### STATED EXERCISE
Restate every line of the material, word for word.

BEGIN SUPPLIED ENTRIES

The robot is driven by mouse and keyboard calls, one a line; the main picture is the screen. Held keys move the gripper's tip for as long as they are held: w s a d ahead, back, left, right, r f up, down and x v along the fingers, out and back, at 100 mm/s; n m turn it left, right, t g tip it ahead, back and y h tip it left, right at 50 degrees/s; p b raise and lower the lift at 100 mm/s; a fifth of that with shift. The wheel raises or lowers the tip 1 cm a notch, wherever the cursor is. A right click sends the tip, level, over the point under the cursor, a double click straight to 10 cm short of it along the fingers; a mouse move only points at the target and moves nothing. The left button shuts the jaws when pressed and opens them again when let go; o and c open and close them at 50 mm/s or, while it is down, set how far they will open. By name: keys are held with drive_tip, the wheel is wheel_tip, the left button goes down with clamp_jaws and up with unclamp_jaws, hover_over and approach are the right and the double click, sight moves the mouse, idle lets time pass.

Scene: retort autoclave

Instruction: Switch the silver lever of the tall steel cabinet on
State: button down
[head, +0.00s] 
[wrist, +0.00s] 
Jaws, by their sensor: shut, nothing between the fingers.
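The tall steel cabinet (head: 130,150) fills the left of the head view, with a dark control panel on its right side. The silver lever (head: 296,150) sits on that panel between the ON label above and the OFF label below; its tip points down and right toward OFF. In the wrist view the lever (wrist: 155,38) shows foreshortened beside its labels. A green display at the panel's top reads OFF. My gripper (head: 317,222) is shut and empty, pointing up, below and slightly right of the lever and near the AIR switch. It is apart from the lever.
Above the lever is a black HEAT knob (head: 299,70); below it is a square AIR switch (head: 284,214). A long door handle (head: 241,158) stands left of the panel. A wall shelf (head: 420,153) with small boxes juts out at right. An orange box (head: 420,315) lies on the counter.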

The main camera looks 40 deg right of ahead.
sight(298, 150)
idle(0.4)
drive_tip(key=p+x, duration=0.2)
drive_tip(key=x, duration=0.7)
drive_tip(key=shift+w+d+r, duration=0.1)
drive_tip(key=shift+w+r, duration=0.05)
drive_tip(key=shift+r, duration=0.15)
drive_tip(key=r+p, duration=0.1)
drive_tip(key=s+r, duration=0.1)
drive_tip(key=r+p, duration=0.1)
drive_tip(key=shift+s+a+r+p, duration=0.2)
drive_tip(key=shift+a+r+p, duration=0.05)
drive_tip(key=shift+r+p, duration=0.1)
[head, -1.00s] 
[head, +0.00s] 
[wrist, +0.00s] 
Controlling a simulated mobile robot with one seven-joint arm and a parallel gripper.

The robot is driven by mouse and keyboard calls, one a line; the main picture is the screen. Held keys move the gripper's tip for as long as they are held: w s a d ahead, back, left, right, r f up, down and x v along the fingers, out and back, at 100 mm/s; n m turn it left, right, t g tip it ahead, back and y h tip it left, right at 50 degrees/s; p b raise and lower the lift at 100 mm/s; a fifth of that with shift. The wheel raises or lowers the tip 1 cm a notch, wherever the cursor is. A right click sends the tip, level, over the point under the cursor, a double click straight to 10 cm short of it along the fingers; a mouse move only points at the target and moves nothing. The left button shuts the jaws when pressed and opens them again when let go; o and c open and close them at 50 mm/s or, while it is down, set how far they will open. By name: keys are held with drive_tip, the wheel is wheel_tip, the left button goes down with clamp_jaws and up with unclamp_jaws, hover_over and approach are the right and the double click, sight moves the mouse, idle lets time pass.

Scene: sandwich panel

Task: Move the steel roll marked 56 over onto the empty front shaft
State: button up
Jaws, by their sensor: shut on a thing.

END SUPPLIED ENTRIES

### RESPONSE TO THIS EXERCISE
The robot is driven by mouse and keyboard calls, one a line; the main picture is the screen. Held keys move the gripper's tip for as long as they are held: w s a d ahead, back, left, right, r f up, down and x v along the fingers, out and back, at 100 mm/s; n m turn it left, right, t g tip it ahead, back and y h tip it left, right at 50 degrees/s; p b raise and lower the lift at 100 mm/s; a fifth of that with shift. The wheel raises or lowers the tip 1 cm a notch, wherever the cursor is. A right click sends the tip, level, over the point under the cursor, a double click straight to 10 cm short of it along the fingers; a mouse move only points at the target and moves nothing. The left button shuts the jaws when pressed and opens them again when let go; o and c open and close them at 50 mm/s or, while it is down, set how far they will open. By name: keys are held with drive_tip, the wheel is wheel_tip, the left button goes down with clamp_jaws and up with unclamp_jaws, hover_over and approach are the right and the double click, sight moves the mouse, idle lets time pass.

Scene: retort autoclave

Instruction: Switch the silver lever of the tall steel cabinet on
State: button down
[head, +0.00s] 
[wrist, +0.00s] 
Jaws, by their sensor: shut, nothing between the fingers.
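The tall steel cabinet (head: 130,150) fills the left of the head view, with a dark control panel on its right side. The silver lever (head: 296,150) sits on that panel between the ON label above and the OFF label below; its tip points down and right toward OFF. In the wrist view the lever (wrist: 155,38) shows foreshortened beside its labels. A green display at the panel's top reads OFF. My gripper (head: 317,222) is shut and empty, pointing up, below and slightly right of the lever and near the AIR switch. It is apart from the lever.
Above the lever is a black HEAT knob (head: 299,70); below it is a square AIR switch (head: 284,214). A long door handle (head: 241,158) stands left of the panel. A wall shelf (head: 420,153) with small boxes juts out at right. An orange box (head: 420,315) lies on the counter.

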The main camera looks 40 deg right of ahead.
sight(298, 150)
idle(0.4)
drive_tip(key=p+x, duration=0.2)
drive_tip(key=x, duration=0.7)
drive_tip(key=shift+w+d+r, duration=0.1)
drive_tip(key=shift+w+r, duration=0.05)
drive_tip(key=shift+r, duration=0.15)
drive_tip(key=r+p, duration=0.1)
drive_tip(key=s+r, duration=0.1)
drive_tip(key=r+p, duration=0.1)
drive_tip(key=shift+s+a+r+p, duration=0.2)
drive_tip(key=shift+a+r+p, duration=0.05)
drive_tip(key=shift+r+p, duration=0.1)
[head, -1.00s] 
[head, +0.00s] 
[wrist, +0.00s] 
Controlling a simulated mobile robot with one seven-joint arm and a parallel gripper.

The robot is driven by mouse and keyboard calls, one a line; the main picture is the screen. Held keys move the gripper's tip for as long as they are held: w s a d ahead, back, left, right, r f up, down and x v along the fingers, out and back, at 100 mm/s; n m turn it left, right, t g tip it ahead, back and y h tip it left, right at 50 degrees/s; p b raise and lower the lift at 100 mm/s; a fifth of that with shift. The wheel raises or lowers the tip 1 cm a notch, wherever the cursor is. A right click sends the tip, level, over the point under the cursor, a double click straight to 10 cm short of it along the fingers; a mouse move only points at the target and moves nothing. The left button shuts the jaws when pressed and opens them again when let go; o and c open and close them at 50 mm/s or, while it is down, set how far they will open. By name: keys are held with drive_tip, the wheel is wheel_tip, the left button goes down with clamp_jaws and up with unclamp_jaws, hover_over and approach are the right and the double click, sight moves the mouse, idle lets time pass.

Scene: sandwich panel

Task: Move the steel roll marked 56 over onto the empty front shaft
State: button up
Jaws, by their sensor: shut on a thing.

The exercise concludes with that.